I haven’t gone out much lately. One activity I can do at home is to watch a favorite movie with a commentary track. There’s something special about watching a beloved film once again while someone tells you interesting facts about it. I recommend the experience.
(I suppose I shouldn’t even have to say this, but you should watch the movie with the conventional soundtrack before listening to the commentary.)
It was through commentaries that I discovered how John Ford framed his shots. Stephen Prince’s commentary on Ikiru helped me better understand Japanese culture, and through that, the film. And a commentary showed me how Ernst Lubitsch mixed comedy and drama in To Be or Not to Be.
The Criterion Collection invented the commentary track in 1984 with their Laserdisc release of King Kong. Once DVDs became popular, commentary became expected on most discs.
There are two kinds of commentaries: filmmaker and scholar. In a filmmaker commentary, you usually have the director, and maybe some collaborators, talking about the picture. In a scholar commentary, one or more film historians do the talking. I generally prefer scholar commentaries; critics and academics generally understand an artist’s work better than the artist. There are, of course, exceptions.
Now comes the sad news: Outside of your own DVD and Blu-disc collections, you’ll have trouble listening to one of these commentaries. Renting discs aren’t easy anymore, and you may end up with a stripped down disc with little or no extras.
As far as I know, the Criterion Channel is the only movie-streaming service that offers commentary tracks. The list is large (apparently 268 titles), but it’s confusing. Look for the movies with the word Commentary under the title.

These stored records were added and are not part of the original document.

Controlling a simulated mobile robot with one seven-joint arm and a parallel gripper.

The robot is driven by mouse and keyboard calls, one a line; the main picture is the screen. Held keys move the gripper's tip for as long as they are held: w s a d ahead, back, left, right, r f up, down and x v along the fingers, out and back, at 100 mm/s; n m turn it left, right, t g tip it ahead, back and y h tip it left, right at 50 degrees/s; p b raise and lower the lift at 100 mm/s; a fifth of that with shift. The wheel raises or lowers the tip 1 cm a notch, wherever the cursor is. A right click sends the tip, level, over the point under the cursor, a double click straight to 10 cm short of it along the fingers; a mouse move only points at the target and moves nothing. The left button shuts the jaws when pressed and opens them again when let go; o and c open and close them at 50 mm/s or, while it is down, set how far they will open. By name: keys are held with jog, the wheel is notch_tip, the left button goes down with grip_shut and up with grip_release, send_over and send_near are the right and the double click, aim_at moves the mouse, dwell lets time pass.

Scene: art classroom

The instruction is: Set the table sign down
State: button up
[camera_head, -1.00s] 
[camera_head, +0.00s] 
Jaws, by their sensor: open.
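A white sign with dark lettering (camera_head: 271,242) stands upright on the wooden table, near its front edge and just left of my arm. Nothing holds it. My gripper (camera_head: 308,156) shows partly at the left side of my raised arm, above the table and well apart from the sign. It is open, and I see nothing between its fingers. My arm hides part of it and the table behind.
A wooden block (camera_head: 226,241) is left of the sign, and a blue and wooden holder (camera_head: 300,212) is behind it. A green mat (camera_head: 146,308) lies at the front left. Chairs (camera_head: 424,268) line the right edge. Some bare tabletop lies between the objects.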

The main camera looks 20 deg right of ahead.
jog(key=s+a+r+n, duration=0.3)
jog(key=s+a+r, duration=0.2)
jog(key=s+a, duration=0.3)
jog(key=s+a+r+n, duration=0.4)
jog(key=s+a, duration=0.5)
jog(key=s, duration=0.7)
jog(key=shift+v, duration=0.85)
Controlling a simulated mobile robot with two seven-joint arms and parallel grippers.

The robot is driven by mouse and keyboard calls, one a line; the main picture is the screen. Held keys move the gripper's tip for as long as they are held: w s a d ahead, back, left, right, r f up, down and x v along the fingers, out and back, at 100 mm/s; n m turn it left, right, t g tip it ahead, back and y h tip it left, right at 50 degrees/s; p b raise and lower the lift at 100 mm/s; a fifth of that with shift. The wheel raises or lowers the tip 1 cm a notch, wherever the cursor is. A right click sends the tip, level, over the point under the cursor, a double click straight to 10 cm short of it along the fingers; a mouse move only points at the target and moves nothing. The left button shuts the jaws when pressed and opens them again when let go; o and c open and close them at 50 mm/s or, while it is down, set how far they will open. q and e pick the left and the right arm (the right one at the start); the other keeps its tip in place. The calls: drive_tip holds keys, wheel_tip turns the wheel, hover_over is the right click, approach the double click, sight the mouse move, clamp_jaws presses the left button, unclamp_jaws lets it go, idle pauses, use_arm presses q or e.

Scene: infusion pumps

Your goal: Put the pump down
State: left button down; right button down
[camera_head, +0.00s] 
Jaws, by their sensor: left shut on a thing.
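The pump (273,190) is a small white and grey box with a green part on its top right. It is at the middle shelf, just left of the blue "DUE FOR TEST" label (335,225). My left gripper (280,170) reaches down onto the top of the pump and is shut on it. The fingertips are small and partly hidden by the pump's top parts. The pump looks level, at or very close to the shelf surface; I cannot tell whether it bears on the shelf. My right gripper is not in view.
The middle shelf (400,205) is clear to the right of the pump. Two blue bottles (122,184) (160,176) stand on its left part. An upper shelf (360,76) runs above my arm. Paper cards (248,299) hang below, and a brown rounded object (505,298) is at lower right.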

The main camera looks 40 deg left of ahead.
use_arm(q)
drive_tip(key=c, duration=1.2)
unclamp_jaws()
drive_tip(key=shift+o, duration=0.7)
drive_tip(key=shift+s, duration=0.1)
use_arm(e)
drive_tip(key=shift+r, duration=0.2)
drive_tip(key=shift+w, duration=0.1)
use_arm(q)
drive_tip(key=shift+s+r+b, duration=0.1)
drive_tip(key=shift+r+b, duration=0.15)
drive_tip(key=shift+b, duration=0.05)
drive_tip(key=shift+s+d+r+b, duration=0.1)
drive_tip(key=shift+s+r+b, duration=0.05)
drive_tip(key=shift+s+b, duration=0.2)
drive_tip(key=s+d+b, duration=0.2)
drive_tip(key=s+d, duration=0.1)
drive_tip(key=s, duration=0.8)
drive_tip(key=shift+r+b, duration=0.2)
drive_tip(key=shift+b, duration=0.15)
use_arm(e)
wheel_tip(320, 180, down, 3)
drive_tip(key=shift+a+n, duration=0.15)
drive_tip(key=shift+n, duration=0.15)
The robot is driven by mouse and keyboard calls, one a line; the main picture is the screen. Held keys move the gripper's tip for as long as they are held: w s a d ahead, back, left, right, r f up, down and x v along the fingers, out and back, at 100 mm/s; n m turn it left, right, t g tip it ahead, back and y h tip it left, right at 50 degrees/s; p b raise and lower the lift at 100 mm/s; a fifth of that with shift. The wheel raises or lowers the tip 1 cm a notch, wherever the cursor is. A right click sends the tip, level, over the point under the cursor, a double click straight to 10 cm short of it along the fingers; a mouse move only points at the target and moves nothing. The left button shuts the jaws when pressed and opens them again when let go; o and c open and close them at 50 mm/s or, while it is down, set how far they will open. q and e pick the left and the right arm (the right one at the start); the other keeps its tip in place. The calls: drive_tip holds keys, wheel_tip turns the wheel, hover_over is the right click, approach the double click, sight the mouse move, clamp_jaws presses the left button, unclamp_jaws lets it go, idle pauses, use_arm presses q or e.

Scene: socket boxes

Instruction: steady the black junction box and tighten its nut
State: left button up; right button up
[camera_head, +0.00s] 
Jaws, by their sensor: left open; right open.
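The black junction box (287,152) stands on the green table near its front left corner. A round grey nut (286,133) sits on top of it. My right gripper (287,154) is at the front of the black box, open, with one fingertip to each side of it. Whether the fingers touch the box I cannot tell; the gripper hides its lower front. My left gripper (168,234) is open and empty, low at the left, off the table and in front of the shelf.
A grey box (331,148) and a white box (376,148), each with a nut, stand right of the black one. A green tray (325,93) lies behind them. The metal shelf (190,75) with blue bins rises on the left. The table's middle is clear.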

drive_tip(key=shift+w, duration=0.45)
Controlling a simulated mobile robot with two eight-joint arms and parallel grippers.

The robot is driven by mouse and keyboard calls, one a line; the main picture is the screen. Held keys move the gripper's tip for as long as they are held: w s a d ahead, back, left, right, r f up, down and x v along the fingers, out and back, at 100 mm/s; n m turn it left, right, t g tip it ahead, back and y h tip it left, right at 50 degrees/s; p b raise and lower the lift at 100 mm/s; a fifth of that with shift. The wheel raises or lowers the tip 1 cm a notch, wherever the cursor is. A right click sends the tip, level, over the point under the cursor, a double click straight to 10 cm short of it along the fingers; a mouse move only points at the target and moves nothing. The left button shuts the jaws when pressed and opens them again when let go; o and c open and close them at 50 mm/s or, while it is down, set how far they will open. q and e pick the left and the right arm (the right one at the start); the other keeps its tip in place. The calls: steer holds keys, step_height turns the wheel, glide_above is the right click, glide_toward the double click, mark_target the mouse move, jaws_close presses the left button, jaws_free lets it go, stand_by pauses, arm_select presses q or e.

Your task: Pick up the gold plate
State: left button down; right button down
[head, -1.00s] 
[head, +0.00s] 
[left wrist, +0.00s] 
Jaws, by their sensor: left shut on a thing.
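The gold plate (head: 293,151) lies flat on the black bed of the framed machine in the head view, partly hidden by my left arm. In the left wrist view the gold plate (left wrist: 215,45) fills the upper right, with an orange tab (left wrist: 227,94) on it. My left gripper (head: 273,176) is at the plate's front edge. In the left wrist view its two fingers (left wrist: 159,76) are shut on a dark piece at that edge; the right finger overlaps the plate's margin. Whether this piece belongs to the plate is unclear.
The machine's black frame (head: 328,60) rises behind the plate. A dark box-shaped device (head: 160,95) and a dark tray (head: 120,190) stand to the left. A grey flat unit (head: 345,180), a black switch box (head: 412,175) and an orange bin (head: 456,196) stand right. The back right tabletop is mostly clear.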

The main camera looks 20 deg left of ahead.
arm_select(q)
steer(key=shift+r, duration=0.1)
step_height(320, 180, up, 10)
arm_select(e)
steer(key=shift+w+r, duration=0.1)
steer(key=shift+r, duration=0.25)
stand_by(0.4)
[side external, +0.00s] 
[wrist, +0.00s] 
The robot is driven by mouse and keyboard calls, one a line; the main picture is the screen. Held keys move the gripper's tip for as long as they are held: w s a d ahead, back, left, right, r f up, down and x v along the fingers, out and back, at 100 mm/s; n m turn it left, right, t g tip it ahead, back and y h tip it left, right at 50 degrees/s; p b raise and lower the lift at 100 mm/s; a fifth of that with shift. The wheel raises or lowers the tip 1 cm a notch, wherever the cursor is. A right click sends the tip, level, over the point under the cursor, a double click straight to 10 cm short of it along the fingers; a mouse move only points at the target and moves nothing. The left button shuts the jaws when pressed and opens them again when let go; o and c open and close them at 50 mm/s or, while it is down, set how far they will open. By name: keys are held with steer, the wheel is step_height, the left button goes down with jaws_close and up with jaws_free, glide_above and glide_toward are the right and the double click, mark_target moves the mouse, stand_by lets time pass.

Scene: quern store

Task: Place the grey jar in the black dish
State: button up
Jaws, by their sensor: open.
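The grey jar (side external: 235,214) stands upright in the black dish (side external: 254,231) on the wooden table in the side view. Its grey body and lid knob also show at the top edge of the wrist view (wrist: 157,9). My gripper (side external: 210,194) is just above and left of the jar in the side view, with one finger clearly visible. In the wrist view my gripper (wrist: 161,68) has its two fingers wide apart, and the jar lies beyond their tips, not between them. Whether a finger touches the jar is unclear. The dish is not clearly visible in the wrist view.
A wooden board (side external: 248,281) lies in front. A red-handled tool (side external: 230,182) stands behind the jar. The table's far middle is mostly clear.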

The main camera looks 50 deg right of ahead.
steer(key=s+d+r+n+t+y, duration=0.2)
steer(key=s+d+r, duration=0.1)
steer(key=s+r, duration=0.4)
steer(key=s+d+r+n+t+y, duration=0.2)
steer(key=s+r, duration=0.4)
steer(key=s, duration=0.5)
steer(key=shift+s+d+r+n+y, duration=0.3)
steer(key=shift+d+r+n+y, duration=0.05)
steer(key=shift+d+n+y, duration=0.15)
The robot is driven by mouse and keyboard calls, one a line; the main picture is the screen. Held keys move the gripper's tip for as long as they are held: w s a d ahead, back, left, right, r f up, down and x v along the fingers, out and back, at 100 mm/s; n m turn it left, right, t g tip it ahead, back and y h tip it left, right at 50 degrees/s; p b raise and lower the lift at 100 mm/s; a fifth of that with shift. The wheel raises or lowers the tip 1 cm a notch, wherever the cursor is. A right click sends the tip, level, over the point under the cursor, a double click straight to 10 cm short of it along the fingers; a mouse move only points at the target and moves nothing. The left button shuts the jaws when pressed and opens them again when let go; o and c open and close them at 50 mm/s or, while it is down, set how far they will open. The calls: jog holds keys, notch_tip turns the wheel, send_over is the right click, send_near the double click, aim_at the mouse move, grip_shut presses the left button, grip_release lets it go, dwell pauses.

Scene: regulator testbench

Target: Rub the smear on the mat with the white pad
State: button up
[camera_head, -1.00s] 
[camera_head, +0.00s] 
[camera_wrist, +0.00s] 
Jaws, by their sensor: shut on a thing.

Not everything that has a commentary on disc has it on the Channel. As I write this, you can stream both Kurosawa’s High and Low and the Marx Brothers’ Duck Soup from Criterion, but the excellent commentaries on both of them are missing.
Speaking of missing commentaries, Criterion is sitting on a lot of them. Before DVDs, Criterion released many Hollywood films on Laserdisc, often with excellent commentaries. Many of these commentaries have never been released in any other format. These include Bad Day at Black Rock, From Russia With Love, High Noon, It’s a Wonderful Life, and She’s Gotta Have It (the original black and white version). The list also includes that very first commentary, King Kong, although they briefly made it available awhile back.
Here are just a few of my favorite commentaries. Those not streaming commentary on the Criterion Channel are marked with an asterisk (*).
- The Circus
- *The General
- *The Good, the Bad, and the Ugly
- *The Grapes of Wrath
- *My Darling Clementine
- Sullivan’s Travels
- To Be or Not to Be
If you have your own favorite commentary tracks, enter them in the comments below.
2 thoughts on “Commentary tracks: Another way to enjoy your favorite movies”
And for another kind of film commentary check out “Trailers From Hell” where filmmakers and others comment on a film and its trailer while the coming attraction plays (you can turn the commentary off). They also host a terrific podcast, “The Movies That Made Me” where filmmakers talk about the movies they grew up loving and what they are watching now, with filmmakers Joe Dante and Josh Olson as hosts. https://trailersfromhell.com/
Seven Samurai! I liked the film after watching it once; but really appreciated and liked it more after watching with a commentary track.